↓↓↓
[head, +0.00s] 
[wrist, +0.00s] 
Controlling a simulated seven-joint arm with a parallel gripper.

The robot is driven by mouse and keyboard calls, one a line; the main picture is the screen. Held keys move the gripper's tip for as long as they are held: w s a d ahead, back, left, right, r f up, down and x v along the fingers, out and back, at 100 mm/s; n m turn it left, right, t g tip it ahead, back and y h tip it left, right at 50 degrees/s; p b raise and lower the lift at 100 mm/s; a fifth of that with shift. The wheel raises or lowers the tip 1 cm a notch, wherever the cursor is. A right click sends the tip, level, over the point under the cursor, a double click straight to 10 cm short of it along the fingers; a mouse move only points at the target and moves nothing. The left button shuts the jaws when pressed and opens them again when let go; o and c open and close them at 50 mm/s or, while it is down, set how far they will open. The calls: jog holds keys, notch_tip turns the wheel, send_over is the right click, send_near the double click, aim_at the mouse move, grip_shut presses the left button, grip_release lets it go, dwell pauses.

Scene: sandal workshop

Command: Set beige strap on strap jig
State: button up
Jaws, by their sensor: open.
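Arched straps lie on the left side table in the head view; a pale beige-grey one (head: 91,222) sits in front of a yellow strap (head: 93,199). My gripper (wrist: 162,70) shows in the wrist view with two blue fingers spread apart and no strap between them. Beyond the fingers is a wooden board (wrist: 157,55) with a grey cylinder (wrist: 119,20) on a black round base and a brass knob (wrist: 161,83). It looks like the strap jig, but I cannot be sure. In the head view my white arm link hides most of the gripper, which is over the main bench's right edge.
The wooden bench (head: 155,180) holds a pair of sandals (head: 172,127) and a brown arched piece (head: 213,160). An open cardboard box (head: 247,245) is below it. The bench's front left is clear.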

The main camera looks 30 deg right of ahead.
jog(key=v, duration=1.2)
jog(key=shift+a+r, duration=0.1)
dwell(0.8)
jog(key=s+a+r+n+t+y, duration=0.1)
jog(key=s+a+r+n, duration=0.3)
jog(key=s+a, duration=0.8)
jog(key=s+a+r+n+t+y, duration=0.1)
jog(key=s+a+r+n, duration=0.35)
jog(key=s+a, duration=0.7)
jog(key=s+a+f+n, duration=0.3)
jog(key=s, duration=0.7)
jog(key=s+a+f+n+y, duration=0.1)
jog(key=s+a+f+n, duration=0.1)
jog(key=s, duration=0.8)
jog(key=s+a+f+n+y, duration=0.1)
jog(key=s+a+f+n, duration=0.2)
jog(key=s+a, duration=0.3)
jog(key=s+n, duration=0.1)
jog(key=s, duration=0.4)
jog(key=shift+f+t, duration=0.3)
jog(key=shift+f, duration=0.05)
↑↑↑
## STATED TASK
Extract the full listing and reproduce each line exactly.

## FULL ANSWER
[head, +0.00s] 
[wrist, +0.00s] 
Controlling a simulated seven-joint arm with a parallel gripper.

The robot is driven by mouse and keyboard calls, one a line; the main picture is the screen. Held keys move the gripper's tip for as long as they are held: w s a d ahead, back, left, right, r f up, down and x v along the fingers, out and back, at 100 mm/s; n m turn it left, right, t g tip it ahead, back and y h tip it left, right at 50 degrees/s; p b raise and lower the lift at 100 mm/s; a fifth of that with shift. The wheel raises or lowers the tip 1 cm a notch, wherever the cursor is. A right click sends the tip, level, over the point under the cursor, a double click straight to 10 cm short of it along the fingers; a mouse move only points at the target and moves nothing. The left button shuts the jaws when pressed and opens them again when let go; o and c open and close them at 50 mm/s or, while it is down, set how far they will open. The calls: jog holds keys, notch_tip turns the wheel, send_over is the right click, send_near the double click, aim_at the mouse move, grip_shut presses the left button, grip_release lets it go, dwell pauses.

Scene: sandal workshop

Command: Set beige strap on strap jig
State: button up
Jaws, by their sensor: open.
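Arched straps lie on the left side table in the head view; a pale beige-grey one (head: 91,222) sits in front of a yellow strap (head: 93,199). My gripper (wrist: 162,70) shows in the wrist view with two blue fingers spread apart and no strap between them. Beyond the fingers is a wooden board (wrist: 157,55) with a grey cylinder (wrist: 119,20) on a black round base and a brass knob (wrist: 161,83). It looks like the strap jig, but I cannot be sure. In the head view my white arm link hides most of the gripper, which is over the main bench's right edge.
The wooden bench (head: 155,180) holds a pair of sandals (head: 172,127) and a brown arched piece (head: 213,160). An open cardboard box (head: 247,245) is below it. The bench's front left is clear.

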The main camera looks 30 deg right of ahead.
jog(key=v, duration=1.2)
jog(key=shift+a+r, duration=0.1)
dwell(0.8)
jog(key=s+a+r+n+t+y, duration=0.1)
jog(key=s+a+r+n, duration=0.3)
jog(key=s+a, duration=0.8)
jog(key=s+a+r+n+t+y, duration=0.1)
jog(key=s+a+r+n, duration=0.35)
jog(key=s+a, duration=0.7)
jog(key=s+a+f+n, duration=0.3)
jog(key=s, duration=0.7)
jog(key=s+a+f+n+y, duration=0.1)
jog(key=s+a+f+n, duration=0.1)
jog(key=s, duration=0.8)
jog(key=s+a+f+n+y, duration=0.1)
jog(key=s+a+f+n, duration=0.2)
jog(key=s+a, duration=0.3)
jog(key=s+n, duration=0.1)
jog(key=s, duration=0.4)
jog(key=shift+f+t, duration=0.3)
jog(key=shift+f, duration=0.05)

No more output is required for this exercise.